The question of whether an activity, such as freelance writing, is a hobby or a business arises when losses are incurred. Early business losses in any endeavor are not really all that unusual; however, that does not mean you shouldn’t be prepared to substantiate “your numbers” during an IRS field audit.
Normally, your self-employed business losses will be challenged as part of an IRS field (person-to-person) audit after a one-year significant loss or losses for two or three consecutive years. To successfully sustain your losses:
- You will have to prove that you are engaged in the activity to make a profit (“profit intent”), supported with a viable business plan [read my post “Professional Writer or Hobbyist?”], or
- You may be able to take advantage of a “profit presumption” election to defer an IRS business/hobby determination until after you have completed the first five years in business.
Presumption of Profit-Seeking Motive
You are presumed to be engaged in an activity for profit if you can show a profit in at least three of the last five years, including the current year. The presumption does not mean that losses will be allowed; the IRS may try to rebut the presumption. You would then have to prove a profit motive as outlined in “Professional Writer or Hobbyist?”

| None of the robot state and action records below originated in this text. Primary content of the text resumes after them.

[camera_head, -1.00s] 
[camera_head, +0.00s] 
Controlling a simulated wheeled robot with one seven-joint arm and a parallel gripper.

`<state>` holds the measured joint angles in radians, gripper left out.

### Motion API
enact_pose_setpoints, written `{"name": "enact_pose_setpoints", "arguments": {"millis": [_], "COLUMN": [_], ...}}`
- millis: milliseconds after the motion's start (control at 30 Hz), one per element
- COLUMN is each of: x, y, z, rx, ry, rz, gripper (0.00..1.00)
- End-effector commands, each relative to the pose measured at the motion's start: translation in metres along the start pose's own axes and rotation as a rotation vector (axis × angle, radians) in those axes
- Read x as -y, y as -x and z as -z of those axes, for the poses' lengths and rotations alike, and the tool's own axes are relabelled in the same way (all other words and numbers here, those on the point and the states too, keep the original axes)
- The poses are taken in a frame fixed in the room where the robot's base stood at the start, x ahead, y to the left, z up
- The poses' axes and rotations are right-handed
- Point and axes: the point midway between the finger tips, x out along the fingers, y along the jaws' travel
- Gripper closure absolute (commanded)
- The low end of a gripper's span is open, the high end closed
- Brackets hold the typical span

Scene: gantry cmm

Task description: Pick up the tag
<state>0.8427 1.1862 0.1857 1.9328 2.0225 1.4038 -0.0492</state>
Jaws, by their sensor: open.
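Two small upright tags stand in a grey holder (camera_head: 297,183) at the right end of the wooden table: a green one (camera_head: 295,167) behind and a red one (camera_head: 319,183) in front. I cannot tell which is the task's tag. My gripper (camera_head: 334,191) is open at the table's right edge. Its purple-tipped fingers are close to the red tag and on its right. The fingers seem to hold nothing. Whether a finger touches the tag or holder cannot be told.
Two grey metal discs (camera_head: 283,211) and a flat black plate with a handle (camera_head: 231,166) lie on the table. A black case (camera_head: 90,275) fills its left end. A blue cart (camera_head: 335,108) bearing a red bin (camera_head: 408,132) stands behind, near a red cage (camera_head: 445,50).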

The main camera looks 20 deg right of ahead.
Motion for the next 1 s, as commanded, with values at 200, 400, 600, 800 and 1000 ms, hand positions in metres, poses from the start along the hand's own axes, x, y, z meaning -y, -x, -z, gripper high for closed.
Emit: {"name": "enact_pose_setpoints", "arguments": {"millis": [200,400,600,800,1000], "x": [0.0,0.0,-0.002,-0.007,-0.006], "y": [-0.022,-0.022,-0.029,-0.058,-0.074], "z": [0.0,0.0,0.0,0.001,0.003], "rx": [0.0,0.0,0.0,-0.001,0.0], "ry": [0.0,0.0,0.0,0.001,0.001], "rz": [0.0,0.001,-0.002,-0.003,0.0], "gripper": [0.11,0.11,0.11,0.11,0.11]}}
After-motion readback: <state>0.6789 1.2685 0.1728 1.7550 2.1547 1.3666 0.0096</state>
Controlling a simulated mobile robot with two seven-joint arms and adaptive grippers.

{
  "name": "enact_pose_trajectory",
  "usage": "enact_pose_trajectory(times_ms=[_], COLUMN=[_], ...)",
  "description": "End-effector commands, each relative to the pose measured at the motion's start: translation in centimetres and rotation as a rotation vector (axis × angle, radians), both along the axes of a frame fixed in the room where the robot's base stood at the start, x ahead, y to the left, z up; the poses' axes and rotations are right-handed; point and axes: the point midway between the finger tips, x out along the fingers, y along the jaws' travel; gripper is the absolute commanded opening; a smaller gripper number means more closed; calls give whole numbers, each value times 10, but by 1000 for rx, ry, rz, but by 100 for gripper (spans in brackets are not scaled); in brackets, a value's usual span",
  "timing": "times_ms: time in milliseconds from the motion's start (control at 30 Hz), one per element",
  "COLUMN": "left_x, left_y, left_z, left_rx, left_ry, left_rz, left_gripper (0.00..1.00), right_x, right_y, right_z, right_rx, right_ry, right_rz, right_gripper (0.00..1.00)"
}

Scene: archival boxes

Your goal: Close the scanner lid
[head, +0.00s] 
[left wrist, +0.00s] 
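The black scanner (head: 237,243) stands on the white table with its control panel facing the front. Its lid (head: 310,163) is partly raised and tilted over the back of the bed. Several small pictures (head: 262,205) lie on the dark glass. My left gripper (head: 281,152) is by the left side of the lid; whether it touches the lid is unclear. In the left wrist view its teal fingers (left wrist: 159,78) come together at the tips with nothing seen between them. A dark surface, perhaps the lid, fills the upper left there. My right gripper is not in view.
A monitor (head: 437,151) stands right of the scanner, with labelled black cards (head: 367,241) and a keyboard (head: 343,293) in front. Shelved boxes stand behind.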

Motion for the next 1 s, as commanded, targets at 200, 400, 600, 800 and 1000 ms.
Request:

Profit Presumption Election Postpones Determination
If you have losses in the first few years of an activity and the IRS tries to disallow them as hobby losses, you have this option: You may make an election on Form 5213 to postpone the determination of whether the above profit presumption applies.
The postponement is until after the end of the fourth taxable year following the first year of the activity. For example, if you enter a freelance writing activity in 2012, you can elect to postpone the profit motive determination until after the end of 2016. Then, if you have realized profits in at least three of the five years (2012-2016), the profit presumption applies.
When you make the election on Form 5213, you agree to waive the statute of limitations for all activity-related items in the taxable years involved. The waiver generally gives the IRS an additional two years after the filing due date for the last year in the presumption period to issue deficiencies related to the activity.
To make this election, you must file Form 5213 within three years of the due date of the return for the year you started the activity. If before the end of this three-year period you receive a deficiency notice from the IRS disallowing a loss from the activity and you have not yet made the election, you can still do so within 60 days of receiving the notice. These election rules apply to individuals, partnerships, and S corporations.